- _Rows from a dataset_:
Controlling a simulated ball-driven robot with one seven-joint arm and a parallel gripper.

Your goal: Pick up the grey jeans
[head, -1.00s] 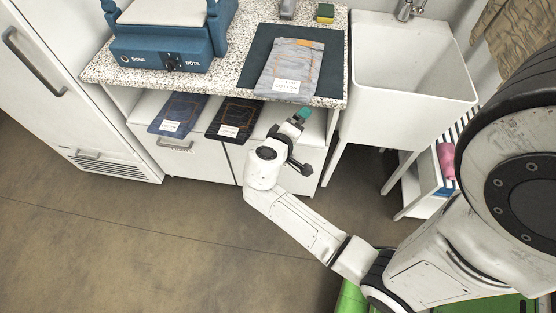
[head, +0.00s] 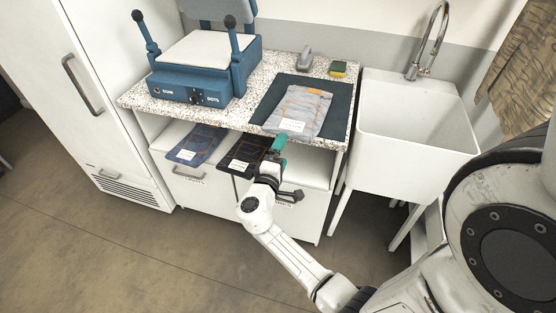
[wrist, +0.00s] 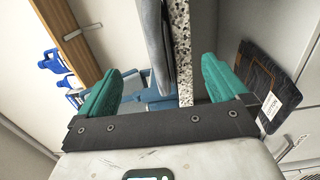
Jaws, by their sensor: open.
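The grey jeans (head: 303,107), folded with a white label and orange marks, lie on a dark mat (head: 340,108) on the speckled counter. Their near end reaches the counter's front edge. My gripper (head: 278,143) is in front of that edge, just below and left of the label end, apart from the jeans as far as I can tell. In the wrist view my gripper (wrist: 162,88) has its teal fingers wide apart. The counter edge (wrist: 184,50) and the edge of the grey jeans (wrist: 156,45) show between and beyond them.
On the shelf below lie blue jeans (head: 197,144) and black jeans (head: 246,154), the latter close to my gripper. A blue machine (head: 205,75) stands left on the counter. A stapler-like grey object (head: 305,58) and a sponge (head: 338,69) are at the back. A white sink (head: 415,120) stands right.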

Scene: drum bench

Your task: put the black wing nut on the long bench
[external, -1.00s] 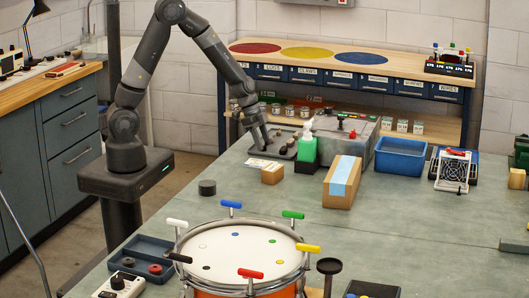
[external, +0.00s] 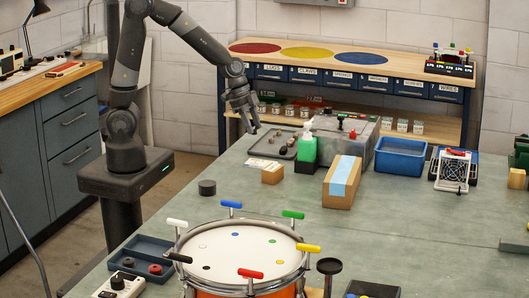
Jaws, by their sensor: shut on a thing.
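My gripper (external: 251,128) is in the air above the far left edge of the grey-green bench (external: 420,225), a little above and to the left of a dark tray (external: 258,144) with several small parts. It is shut on a small thing, too small here to identify. I cannot make out the black wing nut for certain elsewhere. A wooden-topped bench (external: 393,66) with red, yellow and blue round mats and labelled drawers stands behind. I cannot tell which bench is the long one.
A drum (external: 228,250) with coloured T-handles stands at the front. A green bottle (external: 307,150), grey box (external: 345,150), cardboard box (external: 342,182) and blue bin (external: 400,158) stand near the tray.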

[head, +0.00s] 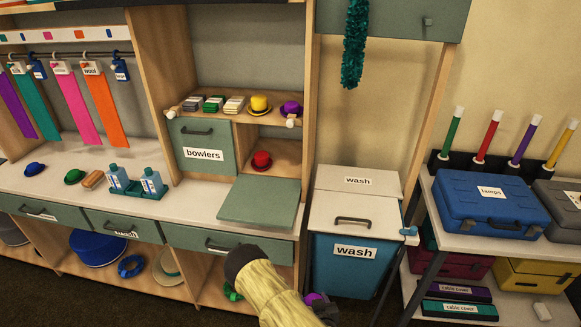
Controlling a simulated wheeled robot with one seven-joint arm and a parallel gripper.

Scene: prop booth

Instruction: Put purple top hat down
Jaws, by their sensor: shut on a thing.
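A purple thing (314,298), which looks like the purple top hat, shows at the bottom edge of the head view, just right of my pale yellow arm. Only a small part of it is seen, so its shape and tilt cannot be made out. My gripper (324,309) is low there, mostly hidden by my arm and cut off by the picture edge, and is shut on the purple thing. It is in front of the counter and the blue wash bin. Whether the hat touches anything below cannot be told.
The wash bin (337,264) and a rack with a blue lamps case (490,203) stand right.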

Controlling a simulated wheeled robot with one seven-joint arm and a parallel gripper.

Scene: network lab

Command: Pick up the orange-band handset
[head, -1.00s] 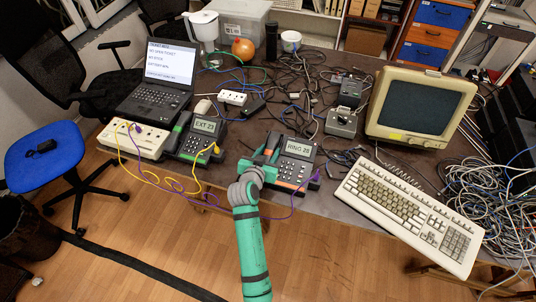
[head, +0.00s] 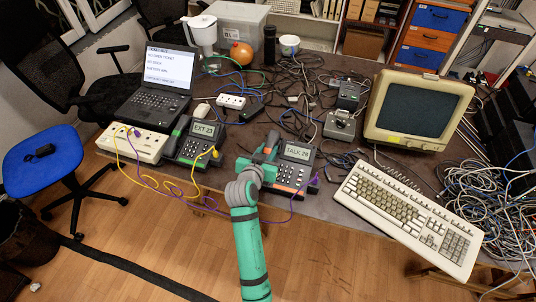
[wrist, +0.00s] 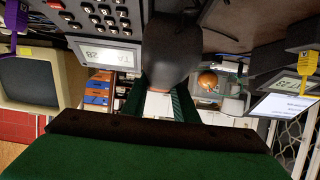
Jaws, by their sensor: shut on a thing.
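The orange-band phone (head: 296,174) sits at the table's front edge in the head view, its screen reading TALK 28. My gripper (head: 262,163) is at its left side. In the wrist view the dark handset (wrist: 173,48) is between the green fingers of my gripper (wrist: 160,100), which are shut on it. The phone's keypad and screen (wrist: 108,54) show upside down beside the handset. Most of the handset is hidden by my gripper in the head view, and I cannot tell how far it is above its cradle.
A purple cable (head: 268,221) hangs over the front edge. A cream keyboard (head: 408,212) and a monitor (head: 419,108) are at the right. Tangled cables cover the table behind.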

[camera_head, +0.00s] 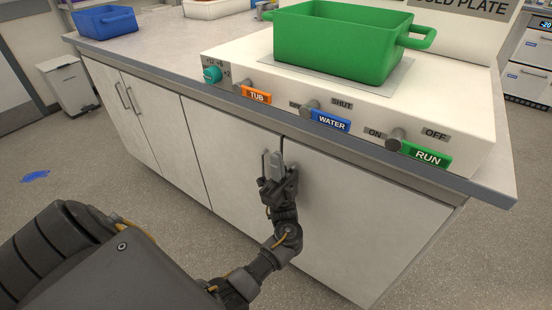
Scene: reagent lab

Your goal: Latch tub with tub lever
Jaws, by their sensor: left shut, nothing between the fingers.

- _Written problem_: Looking at the data above, show all lines where the word "goal" occurs.

- _Written answer_:
Your goal: Pick up the grey jeans
Your goal: Latch tub with tub lever

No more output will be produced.